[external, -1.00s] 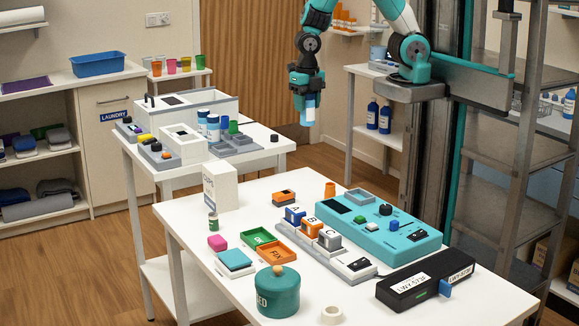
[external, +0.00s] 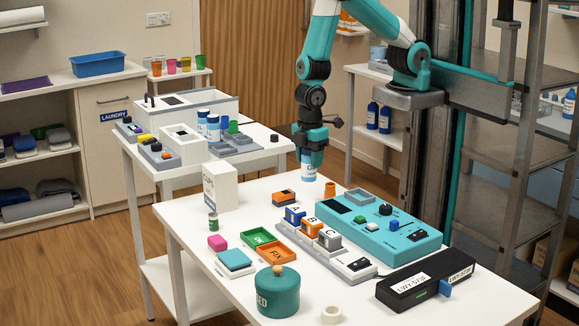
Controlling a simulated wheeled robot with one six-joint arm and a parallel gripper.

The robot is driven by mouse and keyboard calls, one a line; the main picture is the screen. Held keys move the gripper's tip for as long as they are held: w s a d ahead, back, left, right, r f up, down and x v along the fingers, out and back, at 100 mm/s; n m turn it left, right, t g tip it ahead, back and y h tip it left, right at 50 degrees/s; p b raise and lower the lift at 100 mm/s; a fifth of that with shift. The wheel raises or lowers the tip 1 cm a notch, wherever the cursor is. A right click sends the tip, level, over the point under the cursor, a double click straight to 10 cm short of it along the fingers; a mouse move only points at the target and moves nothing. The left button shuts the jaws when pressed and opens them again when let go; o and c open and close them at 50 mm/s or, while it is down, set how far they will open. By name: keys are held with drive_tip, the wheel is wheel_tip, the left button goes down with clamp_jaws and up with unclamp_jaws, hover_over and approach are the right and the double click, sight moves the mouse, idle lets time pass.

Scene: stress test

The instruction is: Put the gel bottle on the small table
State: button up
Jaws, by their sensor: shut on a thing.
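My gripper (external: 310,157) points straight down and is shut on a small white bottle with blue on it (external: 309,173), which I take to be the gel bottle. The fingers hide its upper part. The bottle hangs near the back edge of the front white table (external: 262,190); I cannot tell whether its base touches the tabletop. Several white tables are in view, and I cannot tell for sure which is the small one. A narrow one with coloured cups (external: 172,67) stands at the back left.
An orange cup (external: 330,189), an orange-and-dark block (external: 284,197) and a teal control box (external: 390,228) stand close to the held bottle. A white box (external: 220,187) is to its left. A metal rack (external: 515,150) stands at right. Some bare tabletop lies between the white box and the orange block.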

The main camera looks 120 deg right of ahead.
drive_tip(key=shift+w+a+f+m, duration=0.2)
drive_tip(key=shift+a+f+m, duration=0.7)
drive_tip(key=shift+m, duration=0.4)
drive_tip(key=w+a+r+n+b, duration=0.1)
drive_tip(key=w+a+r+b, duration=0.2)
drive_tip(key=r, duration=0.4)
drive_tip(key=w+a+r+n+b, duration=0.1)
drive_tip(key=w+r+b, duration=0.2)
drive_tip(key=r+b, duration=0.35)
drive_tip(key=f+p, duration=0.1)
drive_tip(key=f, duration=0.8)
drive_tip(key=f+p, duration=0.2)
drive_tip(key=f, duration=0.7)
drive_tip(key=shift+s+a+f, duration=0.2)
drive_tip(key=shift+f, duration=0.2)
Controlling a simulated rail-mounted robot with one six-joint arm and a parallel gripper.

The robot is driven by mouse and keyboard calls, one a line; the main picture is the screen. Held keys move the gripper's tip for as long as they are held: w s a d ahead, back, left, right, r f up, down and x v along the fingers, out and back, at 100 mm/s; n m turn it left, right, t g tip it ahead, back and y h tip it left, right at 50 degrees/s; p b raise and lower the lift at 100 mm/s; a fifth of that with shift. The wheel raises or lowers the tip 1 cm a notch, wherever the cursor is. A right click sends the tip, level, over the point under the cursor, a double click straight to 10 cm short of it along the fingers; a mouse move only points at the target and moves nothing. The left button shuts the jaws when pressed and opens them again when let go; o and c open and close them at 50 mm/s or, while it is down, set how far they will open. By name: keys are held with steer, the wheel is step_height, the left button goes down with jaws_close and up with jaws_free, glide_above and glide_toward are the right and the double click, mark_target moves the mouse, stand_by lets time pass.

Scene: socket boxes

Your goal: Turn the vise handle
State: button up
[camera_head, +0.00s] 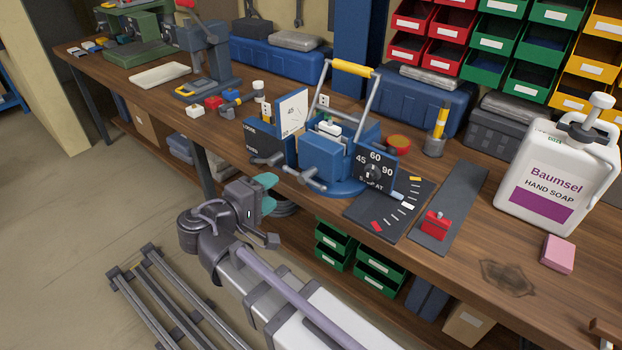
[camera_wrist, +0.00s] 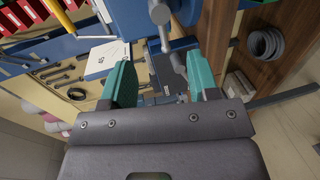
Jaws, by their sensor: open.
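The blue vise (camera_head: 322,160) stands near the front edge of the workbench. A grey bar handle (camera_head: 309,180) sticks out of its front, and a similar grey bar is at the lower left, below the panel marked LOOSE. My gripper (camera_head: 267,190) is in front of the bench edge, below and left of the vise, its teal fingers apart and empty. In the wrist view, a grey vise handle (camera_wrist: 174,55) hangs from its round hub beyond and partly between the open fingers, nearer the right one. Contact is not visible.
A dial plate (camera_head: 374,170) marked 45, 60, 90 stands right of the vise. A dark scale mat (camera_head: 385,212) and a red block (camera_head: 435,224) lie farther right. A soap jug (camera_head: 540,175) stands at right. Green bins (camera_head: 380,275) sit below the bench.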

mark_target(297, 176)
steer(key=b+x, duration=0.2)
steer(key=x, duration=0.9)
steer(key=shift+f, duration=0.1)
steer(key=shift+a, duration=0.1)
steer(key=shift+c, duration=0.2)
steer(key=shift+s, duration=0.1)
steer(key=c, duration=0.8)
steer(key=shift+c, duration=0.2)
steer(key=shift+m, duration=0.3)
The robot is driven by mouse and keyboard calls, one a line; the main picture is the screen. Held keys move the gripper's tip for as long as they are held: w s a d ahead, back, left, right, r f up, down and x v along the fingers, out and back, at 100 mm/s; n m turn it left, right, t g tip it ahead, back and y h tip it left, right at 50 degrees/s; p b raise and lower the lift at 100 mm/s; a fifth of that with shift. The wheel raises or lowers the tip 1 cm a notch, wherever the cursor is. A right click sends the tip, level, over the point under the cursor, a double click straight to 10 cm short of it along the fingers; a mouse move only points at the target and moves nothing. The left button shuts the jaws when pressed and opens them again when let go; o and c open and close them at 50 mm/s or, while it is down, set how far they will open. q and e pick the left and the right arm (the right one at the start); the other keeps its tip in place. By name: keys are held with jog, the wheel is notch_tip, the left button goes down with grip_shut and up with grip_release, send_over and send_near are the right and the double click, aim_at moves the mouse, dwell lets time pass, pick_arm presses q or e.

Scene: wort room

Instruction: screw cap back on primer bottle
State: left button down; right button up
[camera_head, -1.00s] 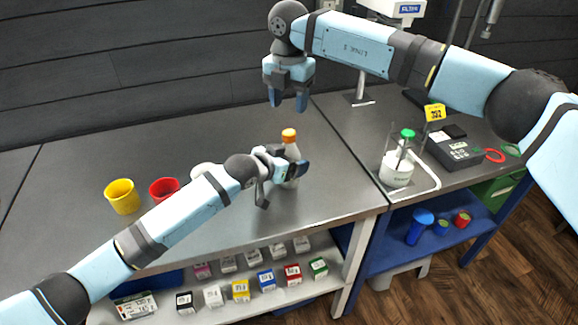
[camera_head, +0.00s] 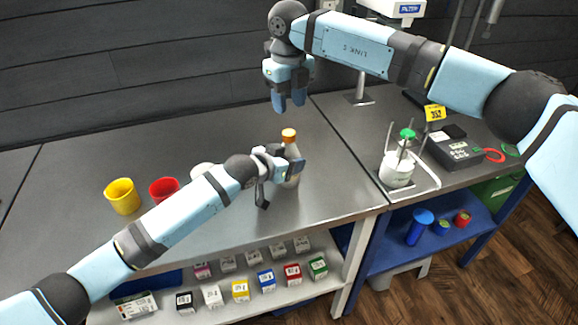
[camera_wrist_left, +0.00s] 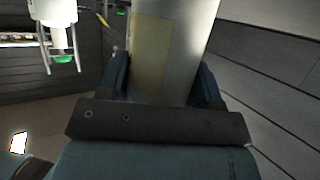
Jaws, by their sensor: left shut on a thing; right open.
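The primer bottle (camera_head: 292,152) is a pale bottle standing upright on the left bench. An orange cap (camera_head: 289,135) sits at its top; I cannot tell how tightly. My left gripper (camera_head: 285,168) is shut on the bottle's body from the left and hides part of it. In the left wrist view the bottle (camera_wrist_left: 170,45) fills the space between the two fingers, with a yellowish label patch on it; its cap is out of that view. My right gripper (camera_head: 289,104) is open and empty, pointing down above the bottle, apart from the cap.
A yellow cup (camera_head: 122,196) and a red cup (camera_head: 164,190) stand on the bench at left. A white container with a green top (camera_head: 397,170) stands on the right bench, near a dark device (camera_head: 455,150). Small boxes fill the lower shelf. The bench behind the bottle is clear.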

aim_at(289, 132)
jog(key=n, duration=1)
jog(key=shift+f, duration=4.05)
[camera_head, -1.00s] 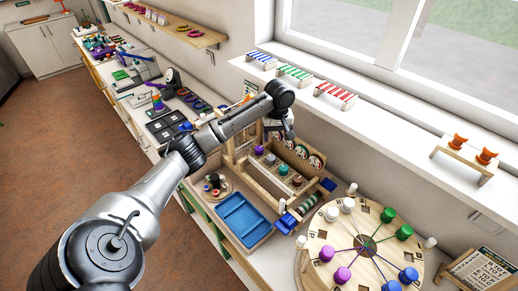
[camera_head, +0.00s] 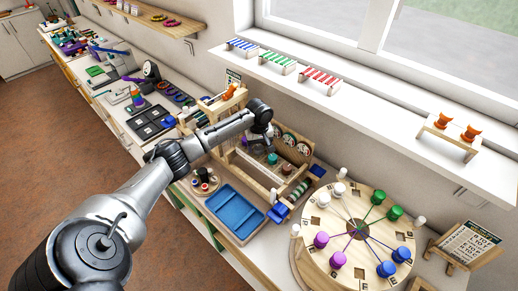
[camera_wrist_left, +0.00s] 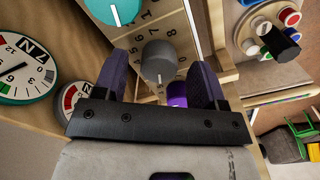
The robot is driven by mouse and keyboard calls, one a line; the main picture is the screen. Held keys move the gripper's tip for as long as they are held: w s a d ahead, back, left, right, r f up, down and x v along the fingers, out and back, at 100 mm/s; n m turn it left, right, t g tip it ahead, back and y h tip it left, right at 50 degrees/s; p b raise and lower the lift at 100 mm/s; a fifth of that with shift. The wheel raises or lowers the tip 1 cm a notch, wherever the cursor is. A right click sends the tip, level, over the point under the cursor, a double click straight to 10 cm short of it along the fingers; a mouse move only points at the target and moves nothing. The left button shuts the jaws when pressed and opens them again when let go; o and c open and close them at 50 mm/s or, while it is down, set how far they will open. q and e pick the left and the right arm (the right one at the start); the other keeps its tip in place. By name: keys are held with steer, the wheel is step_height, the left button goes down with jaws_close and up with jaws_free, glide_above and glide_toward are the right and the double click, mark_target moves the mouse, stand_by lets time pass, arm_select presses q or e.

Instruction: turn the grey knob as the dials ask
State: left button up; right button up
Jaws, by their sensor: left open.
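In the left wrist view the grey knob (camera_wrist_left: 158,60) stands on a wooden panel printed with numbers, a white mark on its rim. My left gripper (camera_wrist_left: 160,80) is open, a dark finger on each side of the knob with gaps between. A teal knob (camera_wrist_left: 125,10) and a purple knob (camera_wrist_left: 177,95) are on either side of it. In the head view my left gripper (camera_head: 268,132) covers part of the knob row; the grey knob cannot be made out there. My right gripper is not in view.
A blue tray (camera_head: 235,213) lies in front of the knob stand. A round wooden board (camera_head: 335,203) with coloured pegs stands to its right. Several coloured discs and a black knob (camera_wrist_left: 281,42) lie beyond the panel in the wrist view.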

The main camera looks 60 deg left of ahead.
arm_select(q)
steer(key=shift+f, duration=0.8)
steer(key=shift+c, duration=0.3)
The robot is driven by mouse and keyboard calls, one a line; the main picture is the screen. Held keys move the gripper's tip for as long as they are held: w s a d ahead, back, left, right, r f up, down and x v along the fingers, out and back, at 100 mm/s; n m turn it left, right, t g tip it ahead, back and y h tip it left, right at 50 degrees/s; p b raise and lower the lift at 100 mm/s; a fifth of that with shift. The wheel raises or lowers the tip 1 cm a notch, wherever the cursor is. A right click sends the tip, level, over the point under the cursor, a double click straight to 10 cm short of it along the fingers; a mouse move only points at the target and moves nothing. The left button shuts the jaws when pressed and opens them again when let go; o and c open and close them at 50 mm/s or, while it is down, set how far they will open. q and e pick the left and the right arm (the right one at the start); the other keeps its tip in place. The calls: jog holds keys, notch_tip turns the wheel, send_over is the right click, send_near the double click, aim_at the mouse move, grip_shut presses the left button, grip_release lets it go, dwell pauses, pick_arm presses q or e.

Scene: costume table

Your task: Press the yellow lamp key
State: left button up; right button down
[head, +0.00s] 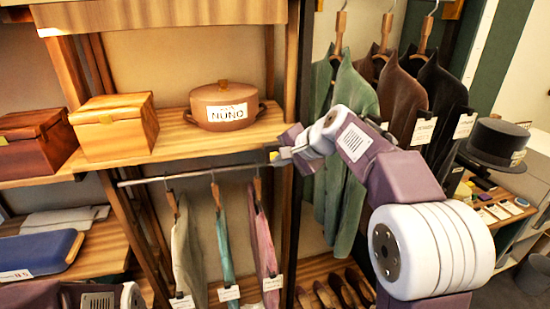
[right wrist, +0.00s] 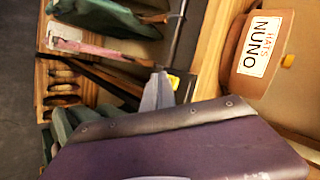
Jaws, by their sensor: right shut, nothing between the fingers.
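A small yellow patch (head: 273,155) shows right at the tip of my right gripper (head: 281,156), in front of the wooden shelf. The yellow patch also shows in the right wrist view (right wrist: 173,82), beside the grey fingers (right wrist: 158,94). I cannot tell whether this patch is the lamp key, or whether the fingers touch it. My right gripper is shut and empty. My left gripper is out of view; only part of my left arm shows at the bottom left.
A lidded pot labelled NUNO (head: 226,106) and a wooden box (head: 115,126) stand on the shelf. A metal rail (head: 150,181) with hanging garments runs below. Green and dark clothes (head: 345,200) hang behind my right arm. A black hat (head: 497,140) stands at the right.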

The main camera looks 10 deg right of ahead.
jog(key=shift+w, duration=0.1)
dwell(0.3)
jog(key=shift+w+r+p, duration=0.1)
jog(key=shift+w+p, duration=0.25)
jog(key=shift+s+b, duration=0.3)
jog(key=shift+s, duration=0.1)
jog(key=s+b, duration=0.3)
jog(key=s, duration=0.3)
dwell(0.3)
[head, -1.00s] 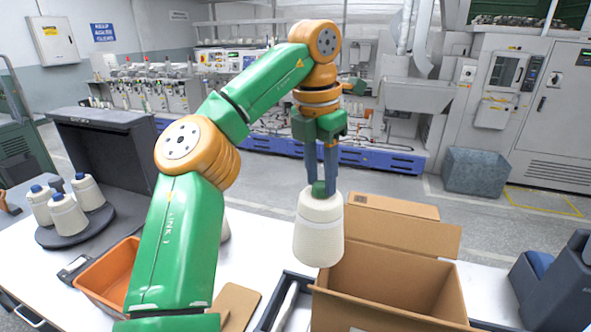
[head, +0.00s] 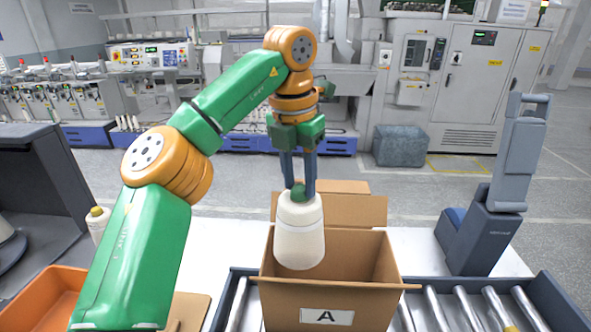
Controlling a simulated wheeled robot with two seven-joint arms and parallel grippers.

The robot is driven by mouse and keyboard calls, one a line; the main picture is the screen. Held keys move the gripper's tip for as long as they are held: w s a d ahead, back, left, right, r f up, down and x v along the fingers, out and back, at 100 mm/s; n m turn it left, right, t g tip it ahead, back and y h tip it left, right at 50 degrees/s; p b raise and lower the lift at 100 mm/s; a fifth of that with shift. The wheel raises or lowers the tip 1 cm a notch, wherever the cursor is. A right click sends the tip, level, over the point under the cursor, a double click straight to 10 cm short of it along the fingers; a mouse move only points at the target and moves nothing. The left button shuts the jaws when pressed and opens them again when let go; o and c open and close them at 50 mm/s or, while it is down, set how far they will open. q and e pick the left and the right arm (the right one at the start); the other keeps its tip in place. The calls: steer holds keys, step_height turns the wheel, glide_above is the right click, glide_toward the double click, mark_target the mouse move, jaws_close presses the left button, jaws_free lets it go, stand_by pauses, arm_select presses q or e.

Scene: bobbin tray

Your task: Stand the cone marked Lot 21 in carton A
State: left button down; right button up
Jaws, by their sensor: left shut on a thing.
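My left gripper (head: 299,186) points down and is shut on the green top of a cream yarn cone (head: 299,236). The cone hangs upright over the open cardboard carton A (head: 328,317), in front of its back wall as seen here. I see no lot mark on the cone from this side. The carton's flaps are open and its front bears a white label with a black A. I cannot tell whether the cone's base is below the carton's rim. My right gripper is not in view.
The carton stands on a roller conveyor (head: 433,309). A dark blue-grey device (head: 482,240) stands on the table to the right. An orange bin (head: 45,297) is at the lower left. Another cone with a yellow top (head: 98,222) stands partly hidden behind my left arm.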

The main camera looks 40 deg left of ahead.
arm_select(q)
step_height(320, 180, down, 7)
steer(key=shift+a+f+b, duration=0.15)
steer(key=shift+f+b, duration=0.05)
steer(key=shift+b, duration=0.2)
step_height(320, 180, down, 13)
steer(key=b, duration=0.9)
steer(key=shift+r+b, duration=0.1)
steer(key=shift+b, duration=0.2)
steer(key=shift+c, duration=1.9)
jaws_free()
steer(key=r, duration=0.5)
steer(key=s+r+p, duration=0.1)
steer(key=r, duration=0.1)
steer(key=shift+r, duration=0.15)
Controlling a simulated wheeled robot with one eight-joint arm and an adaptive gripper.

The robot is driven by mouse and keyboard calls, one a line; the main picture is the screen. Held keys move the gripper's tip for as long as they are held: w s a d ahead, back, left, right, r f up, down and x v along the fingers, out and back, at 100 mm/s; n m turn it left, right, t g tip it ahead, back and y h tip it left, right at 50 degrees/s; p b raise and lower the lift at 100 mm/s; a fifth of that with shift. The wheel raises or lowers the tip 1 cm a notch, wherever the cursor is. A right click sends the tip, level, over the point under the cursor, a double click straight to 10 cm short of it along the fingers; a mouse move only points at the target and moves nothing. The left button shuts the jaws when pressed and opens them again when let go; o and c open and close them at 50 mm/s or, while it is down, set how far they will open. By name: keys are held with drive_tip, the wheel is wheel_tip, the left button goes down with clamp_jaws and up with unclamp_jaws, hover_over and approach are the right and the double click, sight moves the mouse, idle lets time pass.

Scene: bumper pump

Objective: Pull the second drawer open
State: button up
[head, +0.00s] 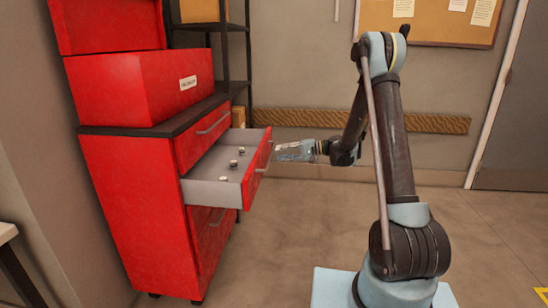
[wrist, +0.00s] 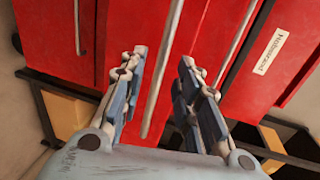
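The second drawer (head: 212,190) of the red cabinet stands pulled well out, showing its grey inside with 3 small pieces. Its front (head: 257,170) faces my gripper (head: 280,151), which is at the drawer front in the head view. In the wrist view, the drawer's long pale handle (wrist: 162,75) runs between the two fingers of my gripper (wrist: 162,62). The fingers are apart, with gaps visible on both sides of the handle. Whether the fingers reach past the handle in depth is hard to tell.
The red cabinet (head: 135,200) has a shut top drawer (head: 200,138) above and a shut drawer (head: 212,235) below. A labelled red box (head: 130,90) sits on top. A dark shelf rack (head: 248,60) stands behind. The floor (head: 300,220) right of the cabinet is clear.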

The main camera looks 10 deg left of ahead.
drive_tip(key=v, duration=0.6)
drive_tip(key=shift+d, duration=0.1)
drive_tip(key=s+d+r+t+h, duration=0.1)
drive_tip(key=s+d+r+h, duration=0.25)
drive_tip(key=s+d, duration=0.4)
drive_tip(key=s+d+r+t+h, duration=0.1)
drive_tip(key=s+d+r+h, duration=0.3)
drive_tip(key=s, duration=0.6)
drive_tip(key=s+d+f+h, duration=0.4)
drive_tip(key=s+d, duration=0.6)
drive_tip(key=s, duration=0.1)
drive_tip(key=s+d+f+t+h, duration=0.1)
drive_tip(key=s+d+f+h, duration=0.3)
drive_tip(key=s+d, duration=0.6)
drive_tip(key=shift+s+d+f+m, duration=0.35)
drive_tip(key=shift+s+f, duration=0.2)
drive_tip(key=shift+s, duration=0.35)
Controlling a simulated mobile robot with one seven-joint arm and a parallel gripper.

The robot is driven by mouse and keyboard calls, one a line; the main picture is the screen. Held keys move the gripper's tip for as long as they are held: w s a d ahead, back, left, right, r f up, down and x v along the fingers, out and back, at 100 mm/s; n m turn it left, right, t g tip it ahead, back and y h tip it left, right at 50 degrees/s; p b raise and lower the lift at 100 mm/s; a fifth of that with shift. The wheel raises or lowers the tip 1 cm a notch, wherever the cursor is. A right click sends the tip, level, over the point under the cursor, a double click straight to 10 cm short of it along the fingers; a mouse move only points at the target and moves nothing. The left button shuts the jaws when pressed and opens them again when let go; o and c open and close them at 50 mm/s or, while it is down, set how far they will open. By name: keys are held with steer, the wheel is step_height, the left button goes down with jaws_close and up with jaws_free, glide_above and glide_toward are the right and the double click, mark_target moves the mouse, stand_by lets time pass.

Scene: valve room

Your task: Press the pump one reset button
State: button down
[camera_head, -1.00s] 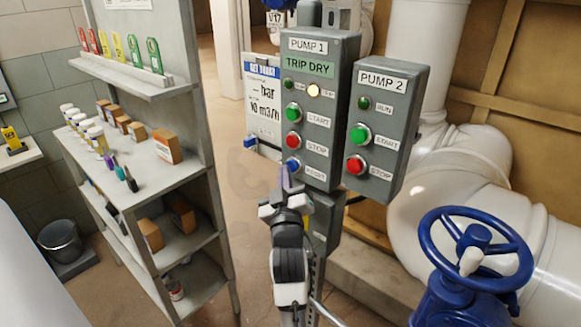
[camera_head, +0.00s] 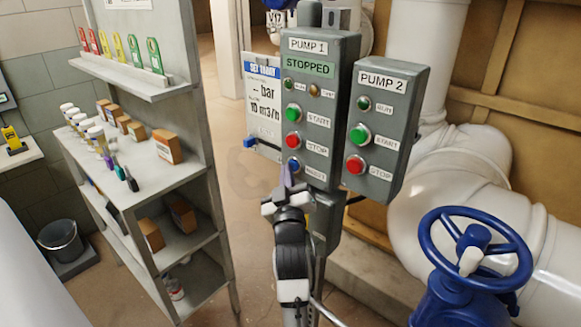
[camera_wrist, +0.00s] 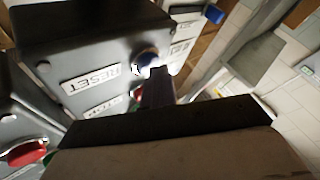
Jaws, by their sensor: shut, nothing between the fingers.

#### [Goal]
Copy every line of the records above that holds the word "seven".

#### [Finished answer]
Controlling a simulated wheeled robot with two seven-joint arms and parallel grippers.
Controlling a simulated mobile robot with one seven-joint arm and a parallel gripper.

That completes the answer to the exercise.